Rather interesting question. It’s not like your car engine, but it does begin with a starter (which can be driven by either compressed air or electricity – depends on the type of aircraft). Generally, the smaller jets and turboprops use electric starters to begin the shaft rotation. The transport category aircraft mostly use air turbine starters which use compressed air.
The start function involves turning the shaft that the compressor is mounted on (and, of course the turbomachinery attached to that compressor by that shaft) up to a rotational speed of approximately 41–62% of maximum RPM (varies for each engine). This speed requires a very “staunch” starter because it remains engaged for a much longer duration than the duty-cycle seen in your car’s starter.
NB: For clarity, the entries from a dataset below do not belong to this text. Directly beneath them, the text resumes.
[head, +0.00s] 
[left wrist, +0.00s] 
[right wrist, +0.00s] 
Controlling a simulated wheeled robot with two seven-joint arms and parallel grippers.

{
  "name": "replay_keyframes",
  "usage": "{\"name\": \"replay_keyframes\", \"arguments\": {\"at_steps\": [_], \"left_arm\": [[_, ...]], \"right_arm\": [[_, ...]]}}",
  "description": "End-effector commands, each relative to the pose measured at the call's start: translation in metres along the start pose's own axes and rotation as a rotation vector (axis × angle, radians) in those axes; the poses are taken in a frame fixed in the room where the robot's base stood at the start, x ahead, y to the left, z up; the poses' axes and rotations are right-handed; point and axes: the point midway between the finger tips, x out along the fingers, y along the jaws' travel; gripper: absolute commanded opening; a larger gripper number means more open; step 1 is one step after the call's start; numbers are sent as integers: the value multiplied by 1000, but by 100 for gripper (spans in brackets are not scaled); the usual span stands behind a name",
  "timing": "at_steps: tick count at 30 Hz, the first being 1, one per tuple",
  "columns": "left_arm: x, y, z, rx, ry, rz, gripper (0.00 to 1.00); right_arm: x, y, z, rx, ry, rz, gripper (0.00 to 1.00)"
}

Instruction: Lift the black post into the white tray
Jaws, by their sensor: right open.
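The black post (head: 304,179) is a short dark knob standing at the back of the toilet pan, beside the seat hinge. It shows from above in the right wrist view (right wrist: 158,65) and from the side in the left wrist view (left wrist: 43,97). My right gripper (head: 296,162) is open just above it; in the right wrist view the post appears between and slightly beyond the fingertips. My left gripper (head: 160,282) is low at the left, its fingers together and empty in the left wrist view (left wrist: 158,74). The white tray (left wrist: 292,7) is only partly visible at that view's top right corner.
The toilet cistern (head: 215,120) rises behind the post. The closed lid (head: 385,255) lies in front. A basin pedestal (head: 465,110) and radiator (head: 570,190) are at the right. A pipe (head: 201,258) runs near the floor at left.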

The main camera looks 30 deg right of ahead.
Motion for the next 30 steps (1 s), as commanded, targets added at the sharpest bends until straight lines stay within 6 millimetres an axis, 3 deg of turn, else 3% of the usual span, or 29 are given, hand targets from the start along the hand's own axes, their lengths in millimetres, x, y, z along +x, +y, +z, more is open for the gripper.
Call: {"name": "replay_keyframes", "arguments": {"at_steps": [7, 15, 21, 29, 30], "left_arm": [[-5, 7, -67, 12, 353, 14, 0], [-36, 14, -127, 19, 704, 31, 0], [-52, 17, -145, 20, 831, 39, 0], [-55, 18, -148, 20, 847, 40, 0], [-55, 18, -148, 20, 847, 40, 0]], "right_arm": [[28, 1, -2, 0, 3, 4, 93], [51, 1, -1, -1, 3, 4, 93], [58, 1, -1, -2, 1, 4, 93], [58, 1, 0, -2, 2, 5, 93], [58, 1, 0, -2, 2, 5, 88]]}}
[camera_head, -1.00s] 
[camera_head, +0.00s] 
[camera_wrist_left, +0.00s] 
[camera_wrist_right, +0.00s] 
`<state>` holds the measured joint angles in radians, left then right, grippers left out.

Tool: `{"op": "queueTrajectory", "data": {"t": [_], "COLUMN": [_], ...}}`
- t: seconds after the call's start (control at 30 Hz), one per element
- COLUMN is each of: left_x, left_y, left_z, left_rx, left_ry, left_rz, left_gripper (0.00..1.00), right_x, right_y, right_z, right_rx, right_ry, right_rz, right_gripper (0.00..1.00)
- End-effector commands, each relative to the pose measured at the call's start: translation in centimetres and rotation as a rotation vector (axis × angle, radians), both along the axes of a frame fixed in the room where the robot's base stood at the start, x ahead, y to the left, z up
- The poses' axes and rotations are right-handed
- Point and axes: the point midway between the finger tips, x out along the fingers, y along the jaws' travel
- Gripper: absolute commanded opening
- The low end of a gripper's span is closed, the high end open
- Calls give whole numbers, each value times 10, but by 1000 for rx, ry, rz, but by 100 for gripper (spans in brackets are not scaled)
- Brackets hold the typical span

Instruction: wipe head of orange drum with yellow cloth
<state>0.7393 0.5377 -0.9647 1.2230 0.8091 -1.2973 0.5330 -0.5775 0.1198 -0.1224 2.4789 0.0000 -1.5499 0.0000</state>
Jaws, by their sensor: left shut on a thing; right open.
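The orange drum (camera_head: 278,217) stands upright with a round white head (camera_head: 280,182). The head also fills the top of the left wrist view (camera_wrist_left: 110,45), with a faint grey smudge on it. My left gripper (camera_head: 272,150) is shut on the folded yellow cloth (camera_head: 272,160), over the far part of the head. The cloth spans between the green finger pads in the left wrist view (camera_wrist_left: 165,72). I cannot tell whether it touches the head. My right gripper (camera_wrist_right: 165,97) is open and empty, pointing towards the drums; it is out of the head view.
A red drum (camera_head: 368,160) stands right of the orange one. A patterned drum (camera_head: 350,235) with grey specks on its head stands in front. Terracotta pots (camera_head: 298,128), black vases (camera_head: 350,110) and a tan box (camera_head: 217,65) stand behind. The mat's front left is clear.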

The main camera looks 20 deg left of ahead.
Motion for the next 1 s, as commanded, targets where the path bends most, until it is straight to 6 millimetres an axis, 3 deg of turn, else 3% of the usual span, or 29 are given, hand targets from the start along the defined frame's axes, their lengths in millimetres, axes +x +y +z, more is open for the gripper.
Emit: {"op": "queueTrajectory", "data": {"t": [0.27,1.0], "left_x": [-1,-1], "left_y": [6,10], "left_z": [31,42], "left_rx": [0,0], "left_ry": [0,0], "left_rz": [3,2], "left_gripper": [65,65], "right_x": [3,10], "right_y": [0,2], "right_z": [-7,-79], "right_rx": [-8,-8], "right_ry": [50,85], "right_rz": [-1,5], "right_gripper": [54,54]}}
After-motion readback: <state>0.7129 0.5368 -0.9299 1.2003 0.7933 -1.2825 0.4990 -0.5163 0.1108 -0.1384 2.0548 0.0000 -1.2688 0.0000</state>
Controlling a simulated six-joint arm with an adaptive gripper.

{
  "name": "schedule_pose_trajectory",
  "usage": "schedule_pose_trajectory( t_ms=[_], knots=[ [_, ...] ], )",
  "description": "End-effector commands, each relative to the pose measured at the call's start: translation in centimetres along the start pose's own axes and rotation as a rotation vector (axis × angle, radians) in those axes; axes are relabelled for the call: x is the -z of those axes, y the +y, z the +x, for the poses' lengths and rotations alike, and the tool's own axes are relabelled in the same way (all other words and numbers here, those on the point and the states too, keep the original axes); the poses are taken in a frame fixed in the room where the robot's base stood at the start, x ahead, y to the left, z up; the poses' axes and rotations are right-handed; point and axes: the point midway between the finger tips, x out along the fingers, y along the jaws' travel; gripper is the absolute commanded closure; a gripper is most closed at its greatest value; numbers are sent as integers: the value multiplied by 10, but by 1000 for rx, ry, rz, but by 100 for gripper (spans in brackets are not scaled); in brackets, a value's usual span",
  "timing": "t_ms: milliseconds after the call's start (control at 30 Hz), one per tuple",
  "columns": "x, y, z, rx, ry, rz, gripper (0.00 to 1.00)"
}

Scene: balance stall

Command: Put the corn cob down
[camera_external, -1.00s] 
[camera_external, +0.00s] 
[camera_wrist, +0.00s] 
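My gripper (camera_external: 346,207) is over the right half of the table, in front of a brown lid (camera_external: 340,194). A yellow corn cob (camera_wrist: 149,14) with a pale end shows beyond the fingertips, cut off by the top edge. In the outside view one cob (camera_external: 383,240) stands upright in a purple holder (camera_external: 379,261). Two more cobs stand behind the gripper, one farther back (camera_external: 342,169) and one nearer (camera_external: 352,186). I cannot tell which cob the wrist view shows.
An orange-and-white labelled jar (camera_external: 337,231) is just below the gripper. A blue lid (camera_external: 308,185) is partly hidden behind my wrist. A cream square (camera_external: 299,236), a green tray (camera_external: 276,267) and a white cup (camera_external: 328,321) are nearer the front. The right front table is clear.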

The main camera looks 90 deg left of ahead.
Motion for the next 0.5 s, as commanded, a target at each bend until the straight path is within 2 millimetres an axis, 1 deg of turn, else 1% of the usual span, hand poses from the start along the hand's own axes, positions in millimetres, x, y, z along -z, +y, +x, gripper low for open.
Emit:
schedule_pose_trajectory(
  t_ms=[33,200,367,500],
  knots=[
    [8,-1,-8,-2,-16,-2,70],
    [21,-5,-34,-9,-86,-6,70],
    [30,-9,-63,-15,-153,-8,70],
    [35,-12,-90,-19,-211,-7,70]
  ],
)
Once the shaft reaches the correct RPM (referred to as a “percent of N1” on most jet engines), the Fuel Control Unit (FCU) begins to introduce fuel into the burner cans (or combustion chamber) where high energy “igniters” (similar to a spark plug, but much more powerful) light it off. The initial fuel flow is very low, but increases according to a pre-pre programmed flow schedule built into the FCU which is monitoring the shaft RPM.
The interesting part here is that if the starter were to disengage at light-off, the RPM would stop increasing and the the engine would “temp out”. To protect the engine from this phenomenon, the starter remains engaged and continues to assist the rotating shaft to increase its RPM. This is referred to as “bootstrapping” and it continues until the rotational speed reaches “Ground Idle” – the power setting where the engine can be self-sustaining and run without the assistance of the starter – usually around 70% N1 (70% of the maximum speed of this shaft in normal operation). At this point, the Igniters can also stop (pilot has option to continue using them if entering icing conditions). On smaller engines this process can last approximately 15–25 seconds, but on large high bypass fans, it can take 40–45 seconds or more.